Как известно, церковь причисляет Константина–Кирилла к тому типу святых, который определяется понятием равноапостольный и предполагает подвиг служения, сопоставляемый с деяниями апостолов и одновременно продолжающий их. К этому типу относятся святые подвижники, особенно прославившиеся в благовествовании Евангелия и в обращении язычников в христианскую веру. Из апостольских времен к этому типу православная церковь относит Марию Магдалину, «общницу» апостолов и первомученицу Феклу, ученицу апостола Павла (ср. апокрифические Деяния Павла и Феклы), позже императора Константина и его мать Елену.

В русской церковной традиции Кирилл и Мефодий, как и великий князь Владимир, именно как равноапостольные особо вспоминаются во время литургии и за них вынимается восьмая частица из девятичинной просфоры.

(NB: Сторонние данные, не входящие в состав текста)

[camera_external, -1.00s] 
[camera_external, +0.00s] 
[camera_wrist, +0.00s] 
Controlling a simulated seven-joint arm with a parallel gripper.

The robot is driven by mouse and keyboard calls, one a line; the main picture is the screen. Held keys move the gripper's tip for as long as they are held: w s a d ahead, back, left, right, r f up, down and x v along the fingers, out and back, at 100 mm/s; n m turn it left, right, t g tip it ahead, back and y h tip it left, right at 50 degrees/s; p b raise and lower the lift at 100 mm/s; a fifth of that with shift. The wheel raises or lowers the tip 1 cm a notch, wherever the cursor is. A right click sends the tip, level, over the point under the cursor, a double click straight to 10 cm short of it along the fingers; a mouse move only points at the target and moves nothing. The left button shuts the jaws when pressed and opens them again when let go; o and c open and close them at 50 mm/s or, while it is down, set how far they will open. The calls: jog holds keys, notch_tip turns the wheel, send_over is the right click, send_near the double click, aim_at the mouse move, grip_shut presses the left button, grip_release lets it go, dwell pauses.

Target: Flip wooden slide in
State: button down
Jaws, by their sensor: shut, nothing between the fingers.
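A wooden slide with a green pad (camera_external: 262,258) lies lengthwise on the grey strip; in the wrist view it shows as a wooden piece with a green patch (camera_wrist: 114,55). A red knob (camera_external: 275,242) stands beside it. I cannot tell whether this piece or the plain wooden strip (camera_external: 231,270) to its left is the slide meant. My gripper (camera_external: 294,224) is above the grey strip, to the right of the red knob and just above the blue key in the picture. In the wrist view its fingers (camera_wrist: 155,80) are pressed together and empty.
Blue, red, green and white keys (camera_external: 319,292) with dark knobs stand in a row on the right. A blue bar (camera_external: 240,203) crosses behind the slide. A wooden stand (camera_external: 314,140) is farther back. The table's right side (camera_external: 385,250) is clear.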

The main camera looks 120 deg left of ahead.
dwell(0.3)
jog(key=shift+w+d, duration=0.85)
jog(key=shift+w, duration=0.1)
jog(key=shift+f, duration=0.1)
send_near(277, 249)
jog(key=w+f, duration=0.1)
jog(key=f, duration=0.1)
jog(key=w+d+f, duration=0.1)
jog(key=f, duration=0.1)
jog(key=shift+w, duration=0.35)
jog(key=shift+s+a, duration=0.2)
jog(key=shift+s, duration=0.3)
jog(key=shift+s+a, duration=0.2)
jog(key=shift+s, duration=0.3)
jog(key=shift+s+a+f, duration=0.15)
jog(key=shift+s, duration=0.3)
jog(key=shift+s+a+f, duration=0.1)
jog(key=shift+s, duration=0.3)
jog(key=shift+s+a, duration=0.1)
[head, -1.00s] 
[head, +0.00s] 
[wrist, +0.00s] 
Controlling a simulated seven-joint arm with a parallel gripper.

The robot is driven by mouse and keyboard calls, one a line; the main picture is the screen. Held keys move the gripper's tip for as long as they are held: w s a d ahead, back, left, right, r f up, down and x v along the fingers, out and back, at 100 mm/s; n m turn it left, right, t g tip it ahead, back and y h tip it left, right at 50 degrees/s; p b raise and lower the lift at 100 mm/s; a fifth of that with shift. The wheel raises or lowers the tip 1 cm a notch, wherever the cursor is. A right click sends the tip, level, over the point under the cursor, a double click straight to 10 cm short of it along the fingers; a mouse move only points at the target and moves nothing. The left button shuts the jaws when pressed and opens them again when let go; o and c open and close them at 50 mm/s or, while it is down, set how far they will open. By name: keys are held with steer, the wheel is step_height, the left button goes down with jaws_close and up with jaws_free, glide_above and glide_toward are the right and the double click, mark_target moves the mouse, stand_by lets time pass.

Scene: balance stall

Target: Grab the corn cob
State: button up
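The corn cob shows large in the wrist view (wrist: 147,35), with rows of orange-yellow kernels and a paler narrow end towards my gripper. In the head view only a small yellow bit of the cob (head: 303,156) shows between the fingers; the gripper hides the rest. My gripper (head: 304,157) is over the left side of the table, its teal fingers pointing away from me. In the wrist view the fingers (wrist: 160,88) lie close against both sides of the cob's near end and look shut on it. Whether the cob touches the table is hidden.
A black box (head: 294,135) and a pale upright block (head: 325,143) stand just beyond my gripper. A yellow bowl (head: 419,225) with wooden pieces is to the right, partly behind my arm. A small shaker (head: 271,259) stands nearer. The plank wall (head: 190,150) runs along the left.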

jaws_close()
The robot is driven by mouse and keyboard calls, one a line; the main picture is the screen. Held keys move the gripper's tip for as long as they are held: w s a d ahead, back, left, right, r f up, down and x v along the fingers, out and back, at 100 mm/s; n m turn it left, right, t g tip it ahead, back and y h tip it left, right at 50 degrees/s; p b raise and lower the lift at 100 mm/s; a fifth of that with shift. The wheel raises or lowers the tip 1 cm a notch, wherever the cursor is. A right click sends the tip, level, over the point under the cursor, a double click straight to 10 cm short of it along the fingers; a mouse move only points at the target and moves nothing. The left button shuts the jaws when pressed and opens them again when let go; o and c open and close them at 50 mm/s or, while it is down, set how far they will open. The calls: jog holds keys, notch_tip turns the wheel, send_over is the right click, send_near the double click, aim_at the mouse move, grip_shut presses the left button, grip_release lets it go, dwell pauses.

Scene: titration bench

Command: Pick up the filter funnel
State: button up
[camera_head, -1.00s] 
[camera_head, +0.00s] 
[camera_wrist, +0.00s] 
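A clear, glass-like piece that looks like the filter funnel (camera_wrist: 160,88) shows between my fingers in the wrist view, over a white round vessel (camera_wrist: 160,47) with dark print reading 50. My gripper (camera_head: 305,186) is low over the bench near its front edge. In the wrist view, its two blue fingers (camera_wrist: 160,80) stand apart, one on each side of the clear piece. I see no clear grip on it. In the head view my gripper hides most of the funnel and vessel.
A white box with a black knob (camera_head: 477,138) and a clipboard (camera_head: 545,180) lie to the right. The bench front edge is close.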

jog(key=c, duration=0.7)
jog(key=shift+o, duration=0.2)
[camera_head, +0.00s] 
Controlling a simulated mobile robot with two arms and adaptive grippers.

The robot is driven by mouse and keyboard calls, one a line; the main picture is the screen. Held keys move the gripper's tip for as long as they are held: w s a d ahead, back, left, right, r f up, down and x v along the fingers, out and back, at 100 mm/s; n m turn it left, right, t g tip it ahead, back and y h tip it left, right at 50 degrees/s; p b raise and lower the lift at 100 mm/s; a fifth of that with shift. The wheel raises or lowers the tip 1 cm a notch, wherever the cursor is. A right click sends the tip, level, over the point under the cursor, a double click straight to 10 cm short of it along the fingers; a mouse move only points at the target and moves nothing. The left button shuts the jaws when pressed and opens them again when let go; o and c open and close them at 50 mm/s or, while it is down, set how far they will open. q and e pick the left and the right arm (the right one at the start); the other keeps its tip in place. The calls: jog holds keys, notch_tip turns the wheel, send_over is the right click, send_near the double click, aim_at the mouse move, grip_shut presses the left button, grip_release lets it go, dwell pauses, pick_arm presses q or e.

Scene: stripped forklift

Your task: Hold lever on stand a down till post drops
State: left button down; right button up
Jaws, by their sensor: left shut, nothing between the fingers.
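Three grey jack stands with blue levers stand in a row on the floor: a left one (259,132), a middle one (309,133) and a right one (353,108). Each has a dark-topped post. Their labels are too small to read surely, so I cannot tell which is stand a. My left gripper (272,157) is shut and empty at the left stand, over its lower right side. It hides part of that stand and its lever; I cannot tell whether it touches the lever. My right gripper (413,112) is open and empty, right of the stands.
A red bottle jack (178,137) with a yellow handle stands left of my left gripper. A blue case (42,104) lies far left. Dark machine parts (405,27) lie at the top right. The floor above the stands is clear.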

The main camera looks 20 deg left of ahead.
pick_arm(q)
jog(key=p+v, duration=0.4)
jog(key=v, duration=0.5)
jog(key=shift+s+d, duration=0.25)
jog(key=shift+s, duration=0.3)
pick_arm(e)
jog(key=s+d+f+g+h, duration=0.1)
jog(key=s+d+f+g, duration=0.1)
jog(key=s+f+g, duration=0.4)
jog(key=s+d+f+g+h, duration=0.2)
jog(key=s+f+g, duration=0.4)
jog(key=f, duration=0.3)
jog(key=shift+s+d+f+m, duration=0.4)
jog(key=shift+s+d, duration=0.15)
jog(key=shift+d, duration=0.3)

Конечно, нет никаких оснований сомневаться в равноапостольском подвижническом служении Константина–Кирилла и его брата, и все–таки уместно еще раз обратиться к нему, чтобы зорче всмотреться в сам этот подвиг, условия и мотивы его совершения, соотношение сознательно замышляемого и непроизвольно (или, точнее сказать, изволением Святого Духа) совершаемого, потому что в данном случае субъективное и «внутреннее» может оказаться существеннее «объективного» и «внешнего». В самом деле, что образует состав равноапостольского подвига Константина Философа? И что говорит об этом подвиге ЖК?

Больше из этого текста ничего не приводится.